* **Information provided**
--- start ---
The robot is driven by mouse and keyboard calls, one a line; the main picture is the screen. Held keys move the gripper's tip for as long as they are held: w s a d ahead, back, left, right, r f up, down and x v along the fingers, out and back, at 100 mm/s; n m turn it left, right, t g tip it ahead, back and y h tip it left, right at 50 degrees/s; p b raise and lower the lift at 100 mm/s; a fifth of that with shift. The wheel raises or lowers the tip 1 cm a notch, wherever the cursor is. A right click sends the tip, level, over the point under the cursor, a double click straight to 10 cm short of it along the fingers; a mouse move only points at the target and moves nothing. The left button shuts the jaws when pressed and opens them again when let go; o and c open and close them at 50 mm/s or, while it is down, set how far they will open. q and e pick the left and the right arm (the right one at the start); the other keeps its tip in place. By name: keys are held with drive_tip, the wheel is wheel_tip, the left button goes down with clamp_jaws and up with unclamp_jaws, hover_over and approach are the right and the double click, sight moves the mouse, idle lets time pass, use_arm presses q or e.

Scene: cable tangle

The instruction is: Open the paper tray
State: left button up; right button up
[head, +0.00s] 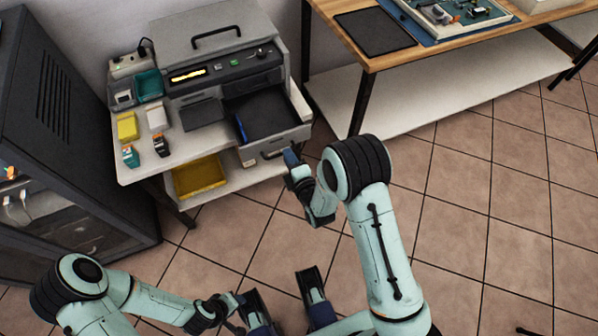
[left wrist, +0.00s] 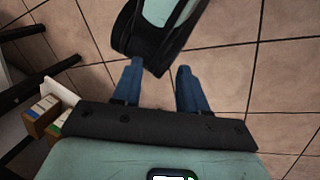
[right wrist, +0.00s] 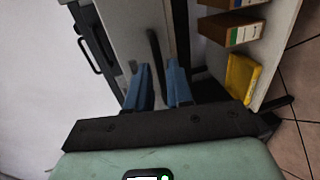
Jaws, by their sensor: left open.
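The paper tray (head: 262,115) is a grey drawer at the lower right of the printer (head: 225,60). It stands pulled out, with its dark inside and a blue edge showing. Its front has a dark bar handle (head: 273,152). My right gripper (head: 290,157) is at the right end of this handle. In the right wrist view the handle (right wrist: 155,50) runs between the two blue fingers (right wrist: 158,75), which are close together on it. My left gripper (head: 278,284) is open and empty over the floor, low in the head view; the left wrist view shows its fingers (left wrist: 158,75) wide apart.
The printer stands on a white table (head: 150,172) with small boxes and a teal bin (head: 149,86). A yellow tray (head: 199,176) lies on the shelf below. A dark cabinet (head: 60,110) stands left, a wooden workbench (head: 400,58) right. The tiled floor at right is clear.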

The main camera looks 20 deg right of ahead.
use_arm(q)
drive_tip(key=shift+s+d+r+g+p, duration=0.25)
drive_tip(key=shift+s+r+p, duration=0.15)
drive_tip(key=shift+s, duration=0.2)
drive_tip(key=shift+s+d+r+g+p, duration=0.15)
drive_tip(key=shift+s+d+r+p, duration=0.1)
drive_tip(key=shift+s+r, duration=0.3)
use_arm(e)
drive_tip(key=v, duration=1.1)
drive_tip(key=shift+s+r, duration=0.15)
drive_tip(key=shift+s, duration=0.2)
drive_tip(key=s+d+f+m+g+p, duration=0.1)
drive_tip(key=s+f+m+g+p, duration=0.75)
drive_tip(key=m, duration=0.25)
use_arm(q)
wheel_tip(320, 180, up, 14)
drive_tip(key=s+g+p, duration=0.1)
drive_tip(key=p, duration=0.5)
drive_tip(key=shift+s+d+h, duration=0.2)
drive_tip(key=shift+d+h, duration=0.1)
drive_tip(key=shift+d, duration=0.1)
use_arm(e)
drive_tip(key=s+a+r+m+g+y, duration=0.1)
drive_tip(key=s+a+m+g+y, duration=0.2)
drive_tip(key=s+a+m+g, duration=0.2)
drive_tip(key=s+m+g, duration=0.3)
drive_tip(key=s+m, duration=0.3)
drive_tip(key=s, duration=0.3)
--- end ---
--- start ---
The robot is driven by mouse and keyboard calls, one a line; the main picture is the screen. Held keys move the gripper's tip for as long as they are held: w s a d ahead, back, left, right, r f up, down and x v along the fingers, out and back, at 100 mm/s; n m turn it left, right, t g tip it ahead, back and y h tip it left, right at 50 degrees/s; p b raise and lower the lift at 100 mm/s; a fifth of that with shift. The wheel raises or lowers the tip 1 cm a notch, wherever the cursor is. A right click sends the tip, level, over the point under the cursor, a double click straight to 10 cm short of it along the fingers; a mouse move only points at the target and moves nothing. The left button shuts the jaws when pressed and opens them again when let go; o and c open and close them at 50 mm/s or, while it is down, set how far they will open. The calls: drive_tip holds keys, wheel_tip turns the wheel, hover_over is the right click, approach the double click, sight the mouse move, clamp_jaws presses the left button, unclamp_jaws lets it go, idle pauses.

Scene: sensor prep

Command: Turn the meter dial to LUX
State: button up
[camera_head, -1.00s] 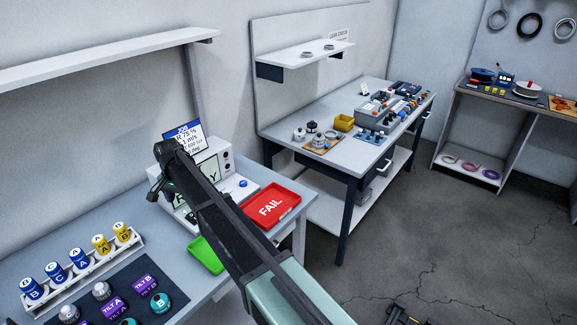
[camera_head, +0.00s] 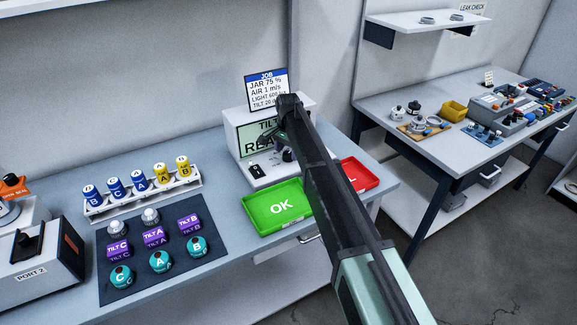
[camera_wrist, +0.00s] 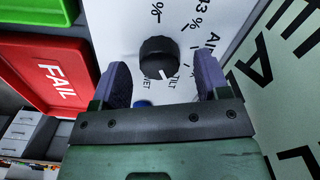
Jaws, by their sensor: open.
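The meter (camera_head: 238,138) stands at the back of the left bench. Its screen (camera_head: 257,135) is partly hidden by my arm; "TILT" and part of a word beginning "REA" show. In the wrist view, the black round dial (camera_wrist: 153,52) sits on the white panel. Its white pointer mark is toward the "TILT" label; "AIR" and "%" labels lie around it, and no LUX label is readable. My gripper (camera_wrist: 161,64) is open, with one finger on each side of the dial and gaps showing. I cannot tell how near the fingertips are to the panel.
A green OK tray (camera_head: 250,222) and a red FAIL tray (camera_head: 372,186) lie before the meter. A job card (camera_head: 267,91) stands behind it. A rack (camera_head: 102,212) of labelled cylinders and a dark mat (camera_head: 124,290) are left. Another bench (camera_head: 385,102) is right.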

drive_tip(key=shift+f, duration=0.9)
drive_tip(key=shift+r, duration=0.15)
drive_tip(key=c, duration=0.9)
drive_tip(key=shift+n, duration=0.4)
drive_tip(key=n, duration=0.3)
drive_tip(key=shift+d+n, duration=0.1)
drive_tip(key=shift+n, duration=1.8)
--- end ---
Start at the line containing "Command: Turn the meter dial to LUX" and stop at the line containing "[camera_wrist, +0.00s]"; transcribe those lines exactly, skipping pictures.

* **Response**
Command: Turn the meter dial to LUX
State: button up
[camera_head, -1.00s] 
[camera_head, +0.00s] 
[camera_wrist, +0.00s] 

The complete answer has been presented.